If you're interested in things I've found interesting on HN, I've favourited far too many submissions. There might be some gems (and embarrassments) amongst those: <https://news.ycombinator.com/favorites?id=dredmorbius>
I've also been looking at HN's historical front-page activity and have a sense of the topics which are most covered (based on classifying the submitted site). The top 20 (+ "UNCLASSIFIED") of those represent 97.6% of all front-page posts, and are:
There's so much to explore! And these tips, hacks, and tricks are SO specific and useful. Thank you for taking the time to share this. Super valuable.
What you'll get back are the highest-voted stories for that period, sort of a best of day / week / month / year thing.
With some more fiddling you can search specific date ranges (Algolia's date-selector UI/UX is a bit fugly).
Note neither HN's voting nor its karma are especially good indicators overall quality (they tend to reflect popularity and/or posting/commenting frequency far more), but they do tend to filter out the really low-value stuff. Capturing and promoting true quality is far harder.
There are a lot of really interesting members with relatively low karma, often barely into three digits.
(I spend far too much time on the site, as I suspect most of the other leaderboard listees could claim.)
But yes, you're exceptionally good at this. Super impressive! Thank you, again :)
I've been narrowing in on notion of quality as, usually and/or generally, fitness to some purpose (which might simply be enjoyment or aesthetic response, though it's often functional). One corollary of this is that quality is dependent on the applied purpose, by which point, different assessments of quality based on different purposes will come up with different values.
Again, online voting and response / interactions metrics (votes, comments, flags, reshares where such features exist) are only a very thin view on overall quality. As the meme says, when you've got an airliner and an incapacitated pilot, one skilled pilot is worth far more than a million untrained passengers. Translating this to content moderation introduces other issues: are the skilled / trained experts operating within their inherently limited areas of expertise, are they free of any compromising influences or corruption? But in general the view that "the crowd is always right" does seem to hit real limits.

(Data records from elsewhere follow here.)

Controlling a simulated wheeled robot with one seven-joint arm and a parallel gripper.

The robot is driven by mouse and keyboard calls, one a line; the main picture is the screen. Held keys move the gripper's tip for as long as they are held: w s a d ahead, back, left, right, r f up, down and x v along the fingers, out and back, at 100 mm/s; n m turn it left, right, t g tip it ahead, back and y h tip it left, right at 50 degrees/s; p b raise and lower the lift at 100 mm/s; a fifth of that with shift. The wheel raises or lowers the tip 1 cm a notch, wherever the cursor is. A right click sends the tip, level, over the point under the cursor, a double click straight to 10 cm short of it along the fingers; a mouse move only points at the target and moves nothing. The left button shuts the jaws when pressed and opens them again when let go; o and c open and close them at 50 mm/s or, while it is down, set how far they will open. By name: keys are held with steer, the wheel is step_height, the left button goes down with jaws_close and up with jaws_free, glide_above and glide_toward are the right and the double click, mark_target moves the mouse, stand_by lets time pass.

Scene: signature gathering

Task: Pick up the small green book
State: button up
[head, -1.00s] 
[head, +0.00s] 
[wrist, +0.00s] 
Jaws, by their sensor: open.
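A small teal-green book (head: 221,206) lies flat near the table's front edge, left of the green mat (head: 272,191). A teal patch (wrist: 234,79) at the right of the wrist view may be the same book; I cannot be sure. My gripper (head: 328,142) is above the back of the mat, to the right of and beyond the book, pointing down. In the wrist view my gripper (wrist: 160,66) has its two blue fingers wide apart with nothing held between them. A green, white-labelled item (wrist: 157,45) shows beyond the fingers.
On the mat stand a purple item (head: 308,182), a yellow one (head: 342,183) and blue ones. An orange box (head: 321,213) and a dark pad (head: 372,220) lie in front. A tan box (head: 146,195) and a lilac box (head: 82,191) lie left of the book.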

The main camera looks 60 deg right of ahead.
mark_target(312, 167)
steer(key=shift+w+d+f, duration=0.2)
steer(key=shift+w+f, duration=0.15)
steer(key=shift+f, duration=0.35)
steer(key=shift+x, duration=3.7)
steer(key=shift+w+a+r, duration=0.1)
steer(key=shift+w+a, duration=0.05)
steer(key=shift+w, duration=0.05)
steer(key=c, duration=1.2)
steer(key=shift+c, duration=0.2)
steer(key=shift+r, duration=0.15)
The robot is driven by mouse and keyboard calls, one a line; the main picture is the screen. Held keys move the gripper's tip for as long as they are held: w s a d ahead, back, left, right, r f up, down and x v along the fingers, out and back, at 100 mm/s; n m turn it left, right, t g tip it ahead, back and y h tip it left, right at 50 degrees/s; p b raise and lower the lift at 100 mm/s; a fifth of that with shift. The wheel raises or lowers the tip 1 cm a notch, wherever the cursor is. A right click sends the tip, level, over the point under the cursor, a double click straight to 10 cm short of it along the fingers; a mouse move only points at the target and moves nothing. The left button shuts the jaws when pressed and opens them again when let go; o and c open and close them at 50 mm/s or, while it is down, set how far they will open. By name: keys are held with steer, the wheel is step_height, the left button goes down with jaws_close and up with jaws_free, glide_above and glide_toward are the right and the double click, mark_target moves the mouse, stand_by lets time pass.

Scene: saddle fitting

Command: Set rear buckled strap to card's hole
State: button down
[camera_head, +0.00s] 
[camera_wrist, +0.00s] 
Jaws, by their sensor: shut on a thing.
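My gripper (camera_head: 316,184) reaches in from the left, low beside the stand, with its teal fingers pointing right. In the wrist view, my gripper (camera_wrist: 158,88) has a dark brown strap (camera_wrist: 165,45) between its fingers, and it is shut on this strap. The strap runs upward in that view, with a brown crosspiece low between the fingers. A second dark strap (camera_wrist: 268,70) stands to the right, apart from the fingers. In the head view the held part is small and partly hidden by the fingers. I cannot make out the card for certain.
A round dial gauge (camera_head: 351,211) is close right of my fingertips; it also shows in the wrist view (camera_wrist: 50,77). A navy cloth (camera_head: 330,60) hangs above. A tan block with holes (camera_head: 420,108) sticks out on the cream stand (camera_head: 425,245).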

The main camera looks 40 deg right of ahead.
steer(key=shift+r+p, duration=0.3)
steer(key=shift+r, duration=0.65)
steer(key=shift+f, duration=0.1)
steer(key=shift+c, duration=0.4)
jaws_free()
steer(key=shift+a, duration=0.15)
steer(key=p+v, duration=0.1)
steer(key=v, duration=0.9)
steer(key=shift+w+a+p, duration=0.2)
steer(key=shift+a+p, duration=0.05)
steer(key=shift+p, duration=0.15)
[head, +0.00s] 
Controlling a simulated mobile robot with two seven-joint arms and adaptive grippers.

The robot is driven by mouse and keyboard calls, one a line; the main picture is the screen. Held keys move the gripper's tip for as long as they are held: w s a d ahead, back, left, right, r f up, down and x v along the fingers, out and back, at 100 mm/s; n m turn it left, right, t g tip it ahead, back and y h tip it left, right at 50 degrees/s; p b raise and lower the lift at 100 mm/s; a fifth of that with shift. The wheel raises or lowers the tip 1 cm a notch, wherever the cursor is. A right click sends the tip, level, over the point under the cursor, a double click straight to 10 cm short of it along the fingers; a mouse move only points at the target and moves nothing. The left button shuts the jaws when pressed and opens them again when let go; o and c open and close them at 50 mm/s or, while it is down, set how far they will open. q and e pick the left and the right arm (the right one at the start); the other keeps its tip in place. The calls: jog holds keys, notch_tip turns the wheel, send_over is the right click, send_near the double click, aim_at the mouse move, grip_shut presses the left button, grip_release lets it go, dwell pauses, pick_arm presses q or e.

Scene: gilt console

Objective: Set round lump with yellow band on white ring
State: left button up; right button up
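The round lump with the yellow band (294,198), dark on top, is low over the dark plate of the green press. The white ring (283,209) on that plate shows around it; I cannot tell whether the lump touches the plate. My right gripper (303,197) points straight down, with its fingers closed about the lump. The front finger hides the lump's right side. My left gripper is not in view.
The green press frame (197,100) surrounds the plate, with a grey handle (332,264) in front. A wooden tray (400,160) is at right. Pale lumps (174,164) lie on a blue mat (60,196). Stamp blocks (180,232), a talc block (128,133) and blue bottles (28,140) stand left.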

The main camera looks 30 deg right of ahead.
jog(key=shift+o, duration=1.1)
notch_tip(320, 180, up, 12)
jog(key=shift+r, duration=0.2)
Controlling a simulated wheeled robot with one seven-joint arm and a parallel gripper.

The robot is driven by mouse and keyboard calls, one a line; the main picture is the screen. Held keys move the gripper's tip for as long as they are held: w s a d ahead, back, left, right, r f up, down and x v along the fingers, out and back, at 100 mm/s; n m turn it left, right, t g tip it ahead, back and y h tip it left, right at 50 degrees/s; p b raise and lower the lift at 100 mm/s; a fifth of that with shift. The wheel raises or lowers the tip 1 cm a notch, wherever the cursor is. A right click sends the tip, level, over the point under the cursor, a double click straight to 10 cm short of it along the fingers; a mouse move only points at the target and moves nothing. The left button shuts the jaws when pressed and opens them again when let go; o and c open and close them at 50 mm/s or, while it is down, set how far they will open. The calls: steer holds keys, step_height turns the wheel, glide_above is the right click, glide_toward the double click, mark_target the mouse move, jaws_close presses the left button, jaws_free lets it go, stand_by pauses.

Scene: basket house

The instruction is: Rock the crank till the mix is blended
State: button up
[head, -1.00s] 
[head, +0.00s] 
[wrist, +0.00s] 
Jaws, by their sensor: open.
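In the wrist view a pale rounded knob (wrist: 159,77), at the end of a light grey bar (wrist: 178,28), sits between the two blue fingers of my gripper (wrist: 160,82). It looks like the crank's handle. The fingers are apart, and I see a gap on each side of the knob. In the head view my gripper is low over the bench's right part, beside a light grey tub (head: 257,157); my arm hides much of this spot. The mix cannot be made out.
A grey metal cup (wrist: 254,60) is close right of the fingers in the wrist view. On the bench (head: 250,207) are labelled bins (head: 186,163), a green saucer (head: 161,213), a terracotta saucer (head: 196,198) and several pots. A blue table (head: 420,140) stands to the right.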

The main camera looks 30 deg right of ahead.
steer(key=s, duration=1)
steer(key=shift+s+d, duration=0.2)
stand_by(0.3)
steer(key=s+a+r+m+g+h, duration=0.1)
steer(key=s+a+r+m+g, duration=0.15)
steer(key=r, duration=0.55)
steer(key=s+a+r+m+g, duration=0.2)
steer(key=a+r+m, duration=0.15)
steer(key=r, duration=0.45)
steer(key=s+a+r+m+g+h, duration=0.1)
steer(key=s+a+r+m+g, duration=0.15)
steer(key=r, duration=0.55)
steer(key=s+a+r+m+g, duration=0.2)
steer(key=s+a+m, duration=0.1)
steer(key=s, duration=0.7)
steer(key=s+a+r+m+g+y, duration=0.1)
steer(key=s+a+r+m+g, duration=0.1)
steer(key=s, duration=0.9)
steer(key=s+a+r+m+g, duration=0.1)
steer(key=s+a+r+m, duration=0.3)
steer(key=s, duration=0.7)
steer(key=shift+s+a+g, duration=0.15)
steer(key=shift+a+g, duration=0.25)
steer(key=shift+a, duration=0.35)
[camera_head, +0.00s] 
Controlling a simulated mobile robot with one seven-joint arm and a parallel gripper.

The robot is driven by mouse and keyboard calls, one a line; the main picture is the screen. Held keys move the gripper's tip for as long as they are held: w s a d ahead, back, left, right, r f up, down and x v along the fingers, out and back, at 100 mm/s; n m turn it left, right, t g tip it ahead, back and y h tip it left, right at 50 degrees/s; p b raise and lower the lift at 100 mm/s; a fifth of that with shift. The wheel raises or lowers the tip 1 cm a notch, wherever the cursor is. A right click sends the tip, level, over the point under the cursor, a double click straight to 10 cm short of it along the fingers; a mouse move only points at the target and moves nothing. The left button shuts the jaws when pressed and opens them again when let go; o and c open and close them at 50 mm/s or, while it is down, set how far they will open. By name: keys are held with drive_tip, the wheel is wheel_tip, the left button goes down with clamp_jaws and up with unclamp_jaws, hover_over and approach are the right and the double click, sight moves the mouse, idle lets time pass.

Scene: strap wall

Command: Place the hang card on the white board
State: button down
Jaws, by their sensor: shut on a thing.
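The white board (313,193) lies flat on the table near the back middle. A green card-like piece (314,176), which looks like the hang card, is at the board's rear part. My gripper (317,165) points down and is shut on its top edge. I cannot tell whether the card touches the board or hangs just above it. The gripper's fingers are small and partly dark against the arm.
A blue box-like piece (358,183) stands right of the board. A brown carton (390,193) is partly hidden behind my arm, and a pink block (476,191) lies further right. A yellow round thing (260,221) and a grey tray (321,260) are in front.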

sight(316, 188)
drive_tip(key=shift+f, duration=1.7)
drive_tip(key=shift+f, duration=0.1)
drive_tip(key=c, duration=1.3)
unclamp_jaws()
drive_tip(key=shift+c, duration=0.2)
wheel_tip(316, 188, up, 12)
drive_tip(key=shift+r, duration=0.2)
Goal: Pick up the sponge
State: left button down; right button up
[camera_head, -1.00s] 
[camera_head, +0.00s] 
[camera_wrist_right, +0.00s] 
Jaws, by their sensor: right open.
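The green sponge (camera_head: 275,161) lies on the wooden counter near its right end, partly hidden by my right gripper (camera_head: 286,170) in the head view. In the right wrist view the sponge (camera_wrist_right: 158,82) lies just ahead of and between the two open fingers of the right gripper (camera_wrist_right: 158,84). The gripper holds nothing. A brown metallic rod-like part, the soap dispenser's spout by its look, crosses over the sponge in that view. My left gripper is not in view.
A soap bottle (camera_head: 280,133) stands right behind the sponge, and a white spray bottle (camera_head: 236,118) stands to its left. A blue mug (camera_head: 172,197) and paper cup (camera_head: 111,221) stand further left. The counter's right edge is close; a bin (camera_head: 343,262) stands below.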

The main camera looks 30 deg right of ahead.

In practice, HN does put its thumb on the scale in all sorts of ways, some nuanced, some not. As of 2009 there was a list of well over 1,000 banned sites, there are permanent and temporary penalties put against sites and topics, member flags, moderator actions, banned accounts, and a few (mostly slight) privileges of karma (mostly at fairly low levels). A few accounts may benefit from name recognition or be crowd favourites (pg comes to mind).
https://news.ycombinator.com/item?id=36740357
Apologies that this is self promotion, I only share because it's relvant to the question you've asked.
https://news.ycombinator.com/item?id=34423
A user linked to a thread (which I don't have saved sadly) of a different user talking about how they ordered a random unknown sweetener from somewhere internationally.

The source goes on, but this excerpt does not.